Mr. Clark at the Grand Canyon Trust agreed.
"That’s the Dragon Corridor. As it is right now, on a busy day you’re hearing aircraft noise, primarily helicopters, continuously throughout the day," he said. "There’s one or more sounds of a helicopter in your ears throughout the daylight hours."
But despite the park's best efforts, the plan does not mitigate all aural impacts, as indicated by the acknowledgment that even under the preferred alternative there will be "long-term moderate to major adverse" impacts related to noise. However, park planner Rick Ernenwein pointed out that some of that noise comes from high-altitude commercial aircraft the park has no sway over, and that that coming from air tours will be largely restricted to designated air corridors and, if the park's modeling holds up, eventually won't be heard for most if not all of the day over 67 percent of the park.
"The direct impacts of the air tours, under the flight routes we’re liable to have major impacts in one area," Mr. Ernenwein said, "and in the middle of a flight-free zone we’ll have negligible to minor impacts."

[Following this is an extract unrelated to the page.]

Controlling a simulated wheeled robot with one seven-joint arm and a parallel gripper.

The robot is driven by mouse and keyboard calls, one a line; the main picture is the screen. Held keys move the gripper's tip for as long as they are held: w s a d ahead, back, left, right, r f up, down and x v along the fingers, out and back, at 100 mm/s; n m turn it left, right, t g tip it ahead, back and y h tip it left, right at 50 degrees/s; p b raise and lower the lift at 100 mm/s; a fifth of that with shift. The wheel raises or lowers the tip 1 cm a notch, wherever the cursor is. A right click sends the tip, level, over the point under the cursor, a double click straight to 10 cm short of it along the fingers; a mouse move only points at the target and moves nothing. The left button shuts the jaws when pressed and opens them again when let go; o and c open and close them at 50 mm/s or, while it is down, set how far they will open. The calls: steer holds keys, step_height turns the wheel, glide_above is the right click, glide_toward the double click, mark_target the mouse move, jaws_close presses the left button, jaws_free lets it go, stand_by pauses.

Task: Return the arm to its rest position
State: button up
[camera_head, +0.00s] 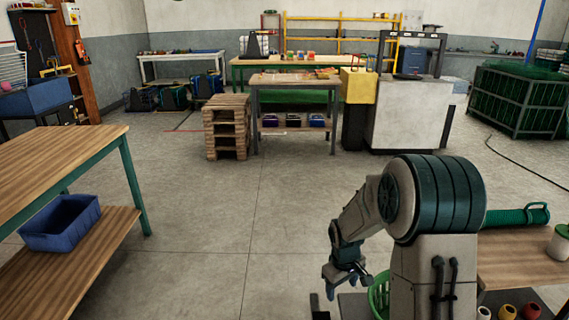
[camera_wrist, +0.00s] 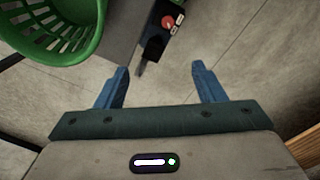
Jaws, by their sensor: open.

Among the incentives to get air-tour operators' support of the plan is the prospect of an additional 8,000 flights a year and, for those who quickly invest in "quiet technology" aircraft, the prospect of running flights from January-March without them counting against their annual number of allowed flights. Additionally, those with quiet technology aircraft could fly certain routes over the North Rim year-round as well as a route over Marble Canyon.
You can find the plan at this page, and even leave your comments there.
In addition, the Park Service will host five open-house style public meetings to present the Draft EIS, gather input, and answer questions. Meetings will be held in Flagstaff, Phoenix, and Grand Canyon, Arizona; Salt Lake City, Utah; and Las Vegas, Nevada. Additional details regarding public meetings will be announced soon.